Is 'Staff' Plural? How to Correctly Use the Term in Business Writing
"The staff is ready" or "the staff are ready"? Both show up constantly in business writing, and only one context makes each correct. Here's the actual rule.
"Staff" is a collective noun, which means it can take either a singular or plural verb depending on whether you're referring to the group as one unit or to the individual members within it. In American business writing, the singular form is more common — "the staff is arriving at 4pm" treats the staff as one collective entity. British English more often defaults to plural — "the staff are arriving." Neither is wrong; they're regional conventions.
The distinction that actually matters isn't American versus British, though — it's whether you're emphasizing the group or the individuals in it.
When to treat "staff" as singular
Use the singular verb when you're referring to staff as one unified body: "Our staff is fully TABC certified." "The event staff was outstanding." "Staff is required to arrive 30 minutes before doors open." In each case, you're describing the group as a whole, not drawing attention to its individual members.
When to treat "staff" as plural
Use the plural verb when the sentence is really about the individuals who make up the staff, even though the word "staff" itself doesn't change form: "The staff were each given a specific section to run." "Staff members are expected to check in with their captain." Notice the second example sidesteps the issue entirely by adding "members" — often the cleanest fix when the sentence feels awkward either way.
The trick for figuring out which one to use
Ask whether the sentence would still make sense if you swapped "staff" for "team." If "the team is ready" sounds natural, use singular. If you're actually talking about several distinct people doing different things, plural — or better, add a clarifying word like "members" or "staffers" to remove the ambiguity entirely.
A quick note on "staffs" vs. "staff"
"Staffs" as a plural noun refers to multiple separate groups of staff — "the catering staffs of three different venues collaborated on the event." It does not mean multiple individual staff members; that's just "staff" or "staff members." This is a common point of confusion in industry writing, especially when comparing teams across companies.
Why this actually matters in event and hiring communication
Getting this right in a job posting or client-facing document isn't pedantry — inconsistent usage reads as sloppy in professional writing, and event and hiring communication gets read closely by people evaluating whether you're careful and organized.

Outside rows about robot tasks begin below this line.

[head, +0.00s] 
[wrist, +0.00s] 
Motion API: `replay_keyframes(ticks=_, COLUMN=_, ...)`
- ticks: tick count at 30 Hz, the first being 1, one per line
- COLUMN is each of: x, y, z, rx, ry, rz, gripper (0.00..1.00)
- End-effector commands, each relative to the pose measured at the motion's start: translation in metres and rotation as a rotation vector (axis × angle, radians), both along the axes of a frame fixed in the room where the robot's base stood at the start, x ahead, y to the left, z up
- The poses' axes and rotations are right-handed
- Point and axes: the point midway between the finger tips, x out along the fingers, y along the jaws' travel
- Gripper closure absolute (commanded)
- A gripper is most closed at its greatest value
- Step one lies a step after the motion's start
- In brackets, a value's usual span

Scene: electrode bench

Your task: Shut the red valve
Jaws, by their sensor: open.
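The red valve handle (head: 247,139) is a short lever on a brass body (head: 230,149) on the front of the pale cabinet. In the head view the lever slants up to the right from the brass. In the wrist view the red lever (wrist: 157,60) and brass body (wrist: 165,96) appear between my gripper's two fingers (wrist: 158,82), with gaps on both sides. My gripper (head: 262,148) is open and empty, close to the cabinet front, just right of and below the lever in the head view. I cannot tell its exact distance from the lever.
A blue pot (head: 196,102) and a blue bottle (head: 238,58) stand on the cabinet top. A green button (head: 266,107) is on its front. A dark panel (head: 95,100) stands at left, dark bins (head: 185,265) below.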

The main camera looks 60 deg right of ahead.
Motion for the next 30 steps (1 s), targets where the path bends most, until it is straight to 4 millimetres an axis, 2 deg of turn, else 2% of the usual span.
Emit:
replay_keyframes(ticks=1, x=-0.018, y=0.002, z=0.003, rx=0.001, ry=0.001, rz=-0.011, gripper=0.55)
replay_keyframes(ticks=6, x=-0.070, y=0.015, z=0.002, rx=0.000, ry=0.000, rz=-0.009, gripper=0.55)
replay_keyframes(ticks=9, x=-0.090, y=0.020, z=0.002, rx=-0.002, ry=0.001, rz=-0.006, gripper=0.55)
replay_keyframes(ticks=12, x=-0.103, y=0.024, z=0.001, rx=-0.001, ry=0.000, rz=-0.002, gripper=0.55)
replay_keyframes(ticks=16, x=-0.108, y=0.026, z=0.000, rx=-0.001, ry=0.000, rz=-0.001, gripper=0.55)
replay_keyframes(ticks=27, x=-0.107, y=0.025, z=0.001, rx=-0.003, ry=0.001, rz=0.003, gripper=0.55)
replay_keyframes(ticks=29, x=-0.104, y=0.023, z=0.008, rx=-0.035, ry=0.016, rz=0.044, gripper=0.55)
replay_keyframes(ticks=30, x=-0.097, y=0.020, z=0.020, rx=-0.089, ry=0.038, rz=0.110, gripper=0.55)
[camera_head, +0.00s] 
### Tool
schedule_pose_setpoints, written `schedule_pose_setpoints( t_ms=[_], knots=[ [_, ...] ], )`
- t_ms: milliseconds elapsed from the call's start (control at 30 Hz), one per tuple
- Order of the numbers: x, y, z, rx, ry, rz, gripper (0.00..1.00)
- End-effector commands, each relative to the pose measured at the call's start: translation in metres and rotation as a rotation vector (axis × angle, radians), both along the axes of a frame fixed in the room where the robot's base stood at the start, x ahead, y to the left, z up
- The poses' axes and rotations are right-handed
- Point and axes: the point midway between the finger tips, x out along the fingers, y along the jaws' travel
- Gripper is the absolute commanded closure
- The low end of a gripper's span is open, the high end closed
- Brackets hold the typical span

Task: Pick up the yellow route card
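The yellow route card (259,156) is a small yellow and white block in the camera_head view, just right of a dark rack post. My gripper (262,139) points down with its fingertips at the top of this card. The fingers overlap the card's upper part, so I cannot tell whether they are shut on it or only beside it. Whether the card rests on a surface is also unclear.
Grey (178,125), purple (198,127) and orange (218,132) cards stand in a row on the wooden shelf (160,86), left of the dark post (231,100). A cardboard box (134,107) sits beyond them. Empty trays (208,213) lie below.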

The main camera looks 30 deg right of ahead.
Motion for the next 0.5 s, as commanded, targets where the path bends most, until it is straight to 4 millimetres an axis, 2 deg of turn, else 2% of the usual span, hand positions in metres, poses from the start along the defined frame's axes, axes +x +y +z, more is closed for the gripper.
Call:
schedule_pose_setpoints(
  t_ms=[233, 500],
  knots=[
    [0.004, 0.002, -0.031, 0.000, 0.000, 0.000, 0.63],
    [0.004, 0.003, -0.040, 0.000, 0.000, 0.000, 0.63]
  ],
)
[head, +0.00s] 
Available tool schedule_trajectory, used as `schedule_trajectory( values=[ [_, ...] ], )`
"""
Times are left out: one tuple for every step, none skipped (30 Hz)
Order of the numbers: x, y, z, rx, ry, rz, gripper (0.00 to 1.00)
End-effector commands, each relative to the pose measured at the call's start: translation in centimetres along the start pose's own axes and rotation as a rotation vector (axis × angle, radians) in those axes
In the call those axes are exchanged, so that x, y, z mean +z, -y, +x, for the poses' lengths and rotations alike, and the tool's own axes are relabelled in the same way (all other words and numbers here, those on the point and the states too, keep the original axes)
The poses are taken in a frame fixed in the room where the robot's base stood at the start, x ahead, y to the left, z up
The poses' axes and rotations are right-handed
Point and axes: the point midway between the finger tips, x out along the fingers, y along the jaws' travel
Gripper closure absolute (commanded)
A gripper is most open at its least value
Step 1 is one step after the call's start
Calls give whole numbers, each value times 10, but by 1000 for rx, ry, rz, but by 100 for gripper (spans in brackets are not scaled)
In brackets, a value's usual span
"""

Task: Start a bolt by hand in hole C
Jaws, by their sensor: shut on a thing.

A job posting that says "our staff is experienced" reads clean. One that mixes "our staff is experienced and they work hard" mid-sentence reads like it wasn't proofread.
Other collective nouns that follow the same pattern
"Staff" isn't alone in this — "team," "crew," and "committee" all work the same way, taking a singular verb when referring to the group as a unit and shifting to plural framing (usually by adding "members") when the sentence is really about individuals. "The crew is on-site by 3pm" versus "crew members are assigned to specific load-in tasks." Once you recognize the pattern in one collective noun, it's easy to apply consistently across the others rather than second-guessing each one individually.
A quick editing pass to catch mismatches
Before sending a job posting or client email, scan for the word "staff" and check whether the verb right after it agrees with how you're using it elsewhere in the same sentence or paragraph. The most common error isn't choosing wrong once — it's starting with one framing and drifting into the other mid-paragraph without noticing. Reading the sentence aloud, in isolation, usually makes the mismatch obvious even when it's easy to miss on a silent read-through.
FAQ
Is it "staff is" or "staff are"? Both are correct depending on context — singular when referring to the group as a whole, plural when emphasizing individual staff members. American English defaults to singular more often.
What's the plural of "staff member"? "Staff members," straightforward and unambiguous — this is usually the safest phrasing when a sentence feels awkward with "staff" alone.
Is "staffs" ever correct? Yes, but only when referring to multiple separate groups of staff (e.g., staffs from different companies), not multiple individuals within one staff.
The short rule: singular for the group, plural for the individuals, and "staff members" whenever you want to skip the decision entirely.